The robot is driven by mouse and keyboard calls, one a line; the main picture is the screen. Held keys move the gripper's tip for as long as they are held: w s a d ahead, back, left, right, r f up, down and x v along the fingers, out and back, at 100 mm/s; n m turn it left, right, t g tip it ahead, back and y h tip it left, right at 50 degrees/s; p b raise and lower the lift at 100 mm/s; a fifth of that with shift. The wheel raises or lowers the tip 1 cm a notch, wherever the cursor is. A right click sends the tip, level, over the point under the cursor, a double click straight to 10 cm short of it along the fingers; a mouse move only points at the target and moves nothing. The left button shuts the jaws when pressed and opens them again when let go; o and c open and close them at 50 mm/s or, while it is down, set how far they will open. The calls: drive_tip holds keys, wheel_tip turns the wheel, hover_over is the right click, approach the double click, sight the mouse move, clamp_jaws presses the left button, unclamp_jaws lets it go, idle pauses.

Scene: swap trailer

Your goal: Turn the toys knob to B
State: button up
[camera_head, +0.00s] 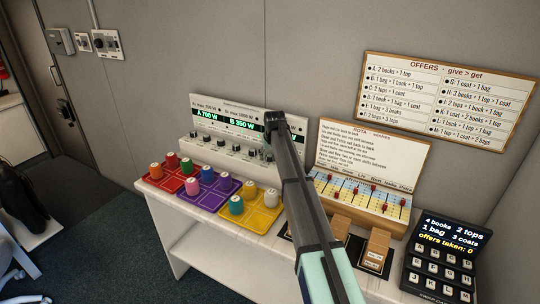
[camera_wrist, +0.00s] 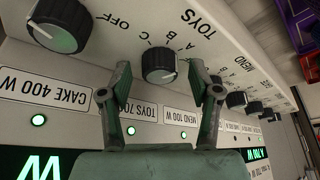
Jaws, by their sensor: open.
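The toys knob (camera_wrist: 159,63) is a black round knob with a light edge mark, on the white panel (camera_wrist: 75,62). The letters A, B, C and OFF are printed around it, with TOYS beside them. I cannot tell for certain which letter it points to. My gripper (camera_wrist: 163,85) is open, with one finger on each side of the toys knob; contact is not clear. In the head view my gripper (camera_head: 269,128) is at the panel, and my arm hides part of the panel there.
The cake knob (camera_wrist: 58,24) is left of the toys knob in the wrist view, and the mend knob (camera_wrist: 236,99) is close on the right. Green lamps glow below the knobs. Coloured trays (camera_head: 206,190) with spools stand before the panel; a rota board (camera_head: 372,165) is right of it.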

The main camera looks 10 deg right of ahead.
****************************************
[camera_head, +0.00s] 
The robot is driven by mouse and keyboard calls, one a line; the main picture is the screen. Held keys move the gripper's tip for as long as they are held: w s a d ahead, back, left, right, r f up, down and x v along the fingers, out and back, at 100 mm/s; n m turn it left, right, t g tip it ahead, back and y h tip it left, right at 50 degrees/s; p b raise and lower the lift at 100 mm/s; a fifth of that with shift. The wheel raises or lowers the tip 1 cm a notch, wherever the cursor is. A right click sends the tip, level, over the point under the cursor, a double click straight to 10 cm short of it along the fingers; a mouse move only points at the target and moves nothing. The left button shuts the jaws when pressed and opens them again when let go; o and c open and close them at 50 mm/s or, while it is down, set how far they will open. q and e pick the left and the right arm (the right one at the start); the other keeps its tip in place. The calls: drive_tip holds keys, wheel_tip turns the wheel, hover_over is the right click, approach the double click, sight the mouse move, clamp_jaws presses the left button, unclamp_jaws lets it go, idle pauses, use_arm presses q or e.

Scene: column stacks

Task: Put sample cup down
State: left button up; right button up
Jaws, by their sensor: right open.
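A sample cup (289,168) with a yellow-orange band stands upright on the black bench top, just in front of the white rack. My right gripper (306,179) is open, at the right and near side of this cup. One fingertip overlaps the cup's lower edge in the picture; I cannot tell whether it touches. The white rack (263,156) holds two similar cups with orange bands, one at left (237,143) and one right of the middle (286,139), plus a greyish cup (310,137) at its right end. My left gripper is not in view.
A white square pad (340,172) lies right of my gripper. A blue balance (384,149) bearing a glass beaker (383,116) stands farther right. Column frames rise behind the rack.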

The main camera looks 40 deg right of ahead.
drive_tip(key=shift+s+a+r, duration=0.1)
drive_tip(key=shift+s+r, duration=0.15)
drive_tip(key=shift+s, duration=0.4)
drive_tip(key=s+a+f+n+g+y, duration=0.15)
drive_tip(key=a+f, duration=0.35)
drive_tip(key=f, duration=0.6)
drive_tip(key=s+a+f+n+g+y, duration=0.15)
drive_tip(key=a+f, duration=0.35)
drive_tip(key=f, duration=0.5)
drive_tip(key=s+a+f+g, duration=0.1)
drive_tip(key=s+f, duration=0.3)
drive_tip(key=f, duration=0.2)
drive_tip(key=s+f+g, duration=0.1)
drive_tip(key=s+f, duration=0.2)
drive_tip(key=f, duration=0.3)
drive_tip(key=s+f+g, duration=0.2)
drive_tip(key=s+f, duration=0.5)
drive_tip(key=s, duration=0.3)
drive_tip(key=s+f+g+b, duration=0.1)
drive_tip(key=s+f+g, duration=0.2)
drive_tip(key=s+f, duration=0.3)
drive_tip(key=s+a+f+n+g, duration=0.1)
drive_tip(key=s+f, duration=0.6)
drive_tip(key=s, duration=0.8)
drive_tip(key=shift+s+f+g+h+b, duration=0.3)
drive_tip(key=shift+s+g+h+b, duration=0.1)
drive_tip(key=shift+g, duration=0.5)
****************************************
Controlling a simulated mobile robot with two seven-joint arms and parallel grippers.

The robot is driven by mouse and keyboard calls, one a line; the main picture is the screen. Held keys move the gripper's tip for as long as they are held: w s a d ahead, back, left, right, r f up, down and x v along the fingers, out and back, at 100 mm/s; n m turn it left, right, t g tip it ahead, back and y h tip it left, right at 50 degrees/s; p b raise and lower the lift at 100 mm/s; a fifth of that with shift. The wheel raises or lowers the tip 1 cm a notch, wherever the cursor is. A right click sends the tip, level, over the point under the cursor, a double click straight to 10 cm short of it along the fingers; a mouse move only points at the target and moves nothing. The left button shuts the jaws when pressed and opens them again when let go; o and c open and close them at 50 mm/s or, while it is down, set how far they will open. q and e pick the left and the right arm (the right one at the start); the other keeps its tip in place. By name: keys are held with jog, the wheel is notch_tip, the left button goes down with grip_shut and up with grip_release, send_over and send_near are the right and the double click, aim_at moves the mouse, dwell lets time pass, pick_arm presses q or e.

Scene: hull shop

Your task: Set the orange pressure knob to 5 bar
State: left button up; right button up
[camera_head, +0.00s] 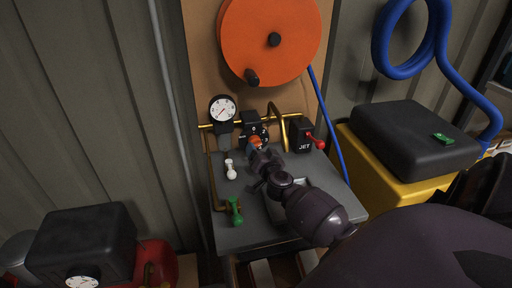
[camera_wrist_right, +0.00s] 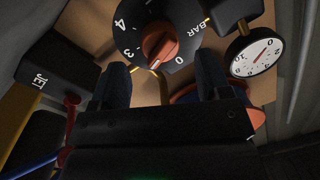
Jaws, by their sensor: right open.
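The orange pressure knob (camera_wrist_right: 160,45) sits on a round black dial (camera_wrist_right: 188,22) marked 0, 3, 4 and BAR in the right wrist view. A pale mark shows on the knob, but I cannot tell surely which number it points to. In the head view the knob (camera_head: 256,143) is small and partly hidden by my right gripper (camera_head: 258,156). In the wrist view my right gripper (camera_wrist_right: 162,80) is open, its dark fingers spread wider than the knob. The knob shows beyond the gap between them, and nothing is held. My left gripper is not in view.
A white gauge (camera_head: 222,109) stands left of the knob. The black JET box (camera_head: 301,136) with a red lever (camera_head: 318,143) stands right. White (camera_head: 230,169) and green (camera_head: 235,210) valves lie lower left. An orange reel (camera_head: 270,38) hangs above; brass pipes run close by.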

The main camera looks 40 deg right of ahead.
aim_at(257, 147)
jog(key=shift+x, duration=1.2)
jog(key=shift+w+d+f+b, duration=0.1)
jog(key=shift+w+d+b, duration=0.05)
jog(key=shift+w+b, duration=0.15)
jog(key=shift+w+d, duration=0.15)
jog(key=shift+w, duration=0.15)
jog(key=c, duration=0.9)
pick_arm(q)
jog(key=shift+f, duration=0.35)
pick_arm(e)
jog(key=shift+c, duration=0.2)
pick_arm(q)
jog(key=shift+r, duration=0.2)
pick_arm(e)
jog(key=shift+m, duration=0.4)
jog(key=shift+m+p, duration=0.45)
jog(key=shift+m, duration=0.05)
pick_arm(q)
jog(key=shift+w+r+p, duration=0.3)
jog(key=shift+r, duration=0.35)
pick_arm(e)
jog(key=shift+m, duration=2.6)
****************************************
Leaving the pictures out, write out exactly the lines from the line containing "go, idle pauses." through the line containing "[camera_wrist, +0.00s]", both included.

The robot is driven by mouse and keyboard calls, one a line; the main picture is the screen. Held keys move the gripper's tip for as long as they are held: w s a d ahead, back, left, right, r f up, down and x v along the fingers, out and back, at 100 mm/s; n m turn it left, right, t g tip it ahead, back and y h tip it left, right at 50 degrees/s; p b raise and lower the lift at 100 mm/s; a fifth of that with shift. The wheel raises or lowers the tip 1 cm a notch, wherever the cursor is. A right click sends the tip, level, over the point under the cursor, a double click straight to 10 cm short of it along the fingers; a mouse move only points at the target and moves nothing. The left button shuts the jaws when pressed and opens them again when let go; o and c open and close them at 50 mm/s or, while it is down, set how far they will open. The calls: drive_tip holds keys, wheel_tip turns the wheel, hover_over is the right click, approach the double click, sight the mouse move, clamp_jaws presses the left button, unclamp_jaws lets it go, idle pauses.

Scene: swap trailer

Your goal: Turn the toys knob to B
State: button up
[camera_head, +0.00s] 
[camera_wrist, +0.00s] 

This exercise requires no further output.